Y a la cabeza de las dos Cámaras, dos
hombres justos. Dos hombres buenos. Dos de los nuestros, como apuntaba Joseph
Conrad de Lord Jim. Dos hombres que dieron testimonio de generosidad. La
grandeza de quienes anteponen el bien común a su propio bien, el progreso de la
Nación a su propio progreso, el consenso plural a sus propias ideas, el diálogo
al enfrentamiento, el rostro del otro al propio, la confianza a la rivalidad, y
la mano tendida al egoísmo y al ensimismamiento. Y testimonio de una
inquebrantable lealtad: a la conciencia, a las instituciones legítimas, a la
voluntad soberana de la Nación. Álvarez de Miranda y Fontán asumieron el papel
de los admirados speakers en la Cámara de los Comunes. A la postre, reseñaba
James Bryce en su obra The American Commonwealth, «Una Asamblea es, después de
todo, una reunión de hombres. Y como las demás reuniones humanas, ha de ser
dirigida y regida». Y a fe que lo hicieron con sabiduría, cintura y una firmeza
no exenta de prudencia. La virtud -recordaba el Mitterrand en su Diálogo a dos
voces- del hombre público. Fueron nuestros más hábiles parteros.

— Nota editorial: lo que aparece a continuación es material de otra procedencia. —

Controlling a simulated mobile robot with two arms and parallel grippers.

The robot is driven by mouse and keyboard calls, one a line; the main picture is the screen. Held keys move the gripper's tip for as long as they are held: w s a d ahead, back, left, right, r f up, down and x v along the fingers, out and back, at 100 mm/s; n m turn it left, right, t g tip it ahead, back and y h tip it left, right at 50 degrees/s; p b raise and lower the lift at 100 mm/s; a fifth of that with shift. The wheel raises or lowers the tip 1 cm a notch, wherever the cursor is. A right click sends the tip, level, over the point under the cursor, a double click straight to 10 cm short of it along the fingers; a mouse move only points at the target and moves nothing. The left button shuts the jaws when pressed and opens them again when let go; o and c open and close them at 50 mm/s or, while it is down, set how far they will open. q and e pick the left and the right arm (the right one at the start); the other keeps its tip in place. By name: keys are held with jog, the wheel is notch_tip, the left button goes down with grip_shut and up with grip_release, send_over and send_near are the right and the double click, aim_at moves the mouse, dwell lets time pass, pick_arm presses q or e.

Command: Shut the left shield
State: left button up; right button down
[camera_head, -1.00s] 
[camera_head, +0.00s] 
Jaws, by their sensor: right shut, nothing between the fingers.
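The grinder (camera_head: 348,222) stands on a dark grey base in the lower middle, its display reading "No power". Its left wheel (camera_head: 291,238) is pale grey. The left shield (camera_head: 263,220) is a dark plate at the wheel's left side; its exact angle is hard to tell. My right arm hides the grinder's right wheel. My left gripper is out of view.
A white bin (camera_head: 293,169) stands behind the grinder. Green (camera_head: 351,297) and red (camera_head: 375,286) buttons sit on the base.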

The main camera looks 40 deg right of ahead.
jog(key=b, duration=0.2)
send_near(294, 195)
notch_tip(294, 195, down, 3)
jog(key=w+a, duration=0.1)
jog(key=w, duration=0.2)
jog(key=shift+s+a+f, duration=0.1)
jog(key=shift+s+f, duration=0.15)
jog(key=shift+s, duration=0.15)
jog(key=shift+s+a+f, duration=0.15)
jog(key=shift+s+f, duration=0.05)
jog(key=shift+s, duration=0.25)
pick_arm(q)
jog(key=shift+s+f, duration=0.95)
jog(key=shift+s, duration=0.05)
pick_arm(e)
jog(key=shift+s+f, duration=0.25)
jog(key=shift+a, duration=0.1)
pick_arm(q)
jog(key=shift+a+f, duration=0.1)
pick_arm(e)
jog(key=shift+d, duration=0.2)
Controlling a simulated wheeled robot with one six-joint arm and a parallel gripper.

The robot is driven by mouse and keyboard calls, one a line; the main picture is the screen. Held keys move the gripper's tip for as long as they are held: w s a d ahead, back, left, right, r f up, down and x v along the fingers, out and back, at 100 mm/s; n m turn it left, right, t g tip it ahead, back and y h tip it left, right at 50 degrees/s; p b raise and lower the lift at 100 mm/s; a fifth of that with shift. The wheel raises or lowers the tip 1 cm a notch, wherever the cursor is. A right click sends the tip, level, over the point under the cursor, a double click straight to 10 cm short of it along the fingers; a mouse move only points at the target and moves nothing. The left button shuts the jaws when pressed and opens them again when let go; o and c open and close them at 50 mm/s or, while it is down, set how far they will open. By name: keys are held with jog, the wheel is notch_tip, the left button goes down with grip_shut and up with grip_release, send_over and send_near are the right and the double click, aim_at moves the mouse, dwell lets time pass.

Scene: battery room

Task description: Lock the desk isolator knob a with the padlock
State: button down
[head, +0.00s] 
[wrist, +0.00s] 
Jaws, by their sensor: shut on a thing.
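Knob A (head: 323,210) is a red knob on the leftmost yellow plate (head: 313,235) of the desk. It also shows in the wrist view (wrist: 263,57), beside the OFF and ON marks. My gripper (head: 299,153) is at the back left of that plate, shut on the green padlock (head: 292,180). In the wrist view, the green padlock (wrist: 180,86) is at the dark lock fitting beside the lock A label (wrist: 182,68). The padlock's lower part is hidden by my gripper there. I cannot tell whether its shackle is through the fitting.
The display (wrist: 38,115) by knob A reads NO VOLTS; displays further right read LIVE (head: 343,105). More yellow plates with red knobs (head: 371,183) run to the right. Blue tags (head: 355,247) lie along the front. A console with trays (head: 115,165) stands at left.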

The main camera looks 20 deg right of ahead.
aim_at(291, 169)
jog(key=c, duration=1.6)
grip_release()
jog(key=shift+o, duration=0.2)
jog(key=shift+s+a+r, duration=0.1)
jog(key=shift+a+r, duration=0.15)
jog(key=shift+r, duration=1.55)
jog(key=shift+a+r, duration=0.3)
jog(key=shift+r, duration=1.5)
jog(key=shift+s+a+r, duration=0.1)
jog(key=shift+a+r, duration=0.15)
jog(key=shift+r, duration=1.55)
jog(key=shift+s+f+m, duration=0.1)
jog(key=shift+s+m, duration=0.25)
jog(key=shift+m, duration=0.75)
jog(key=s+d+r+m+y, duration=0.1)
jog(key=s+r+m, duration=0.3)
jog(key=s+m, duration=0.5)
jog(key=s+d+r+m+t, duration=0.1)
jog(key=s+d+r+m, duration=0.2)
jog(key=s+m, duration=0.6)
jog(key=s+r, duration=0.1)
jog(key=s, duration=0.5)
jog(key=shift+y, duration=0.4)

Sus biografías son el mejor testimonio
de que no sintieron el poder como patrimonio particular. Un poder que nunca
ejercieron de forma desmesurada, que nunca impusieron de modo arbitrario, que
nunca exteriorizaron de manera caprichosa. La democracia es una pulsión ética:
de equilibrio, ponderación y responsabilidad. Y aquí el trabajo fue a tiempo
completo, sin reservas, dándose y vaciándose de forma continuada. Una labor
ejecutada con la precisión de un relojero, la curiosidad de un detective, la
paciencia de un franciscano y la inteligencia de los legisladores de la Grecia
clásica. Y todo ello, sin que les cegara el falso resplandor con que, esgrimía
Sófocles, los dioses deslumbran a quienes pierden.
Dicen que las palabras postreras de
Wittgenstein fueron: «Díganles a todos que he tenido una vida maravillosa». A
nosotros nos corresponde ahora trabajar por esta España: un país para la
convivencia, para la concordia, para la comprensión y para la paz civil.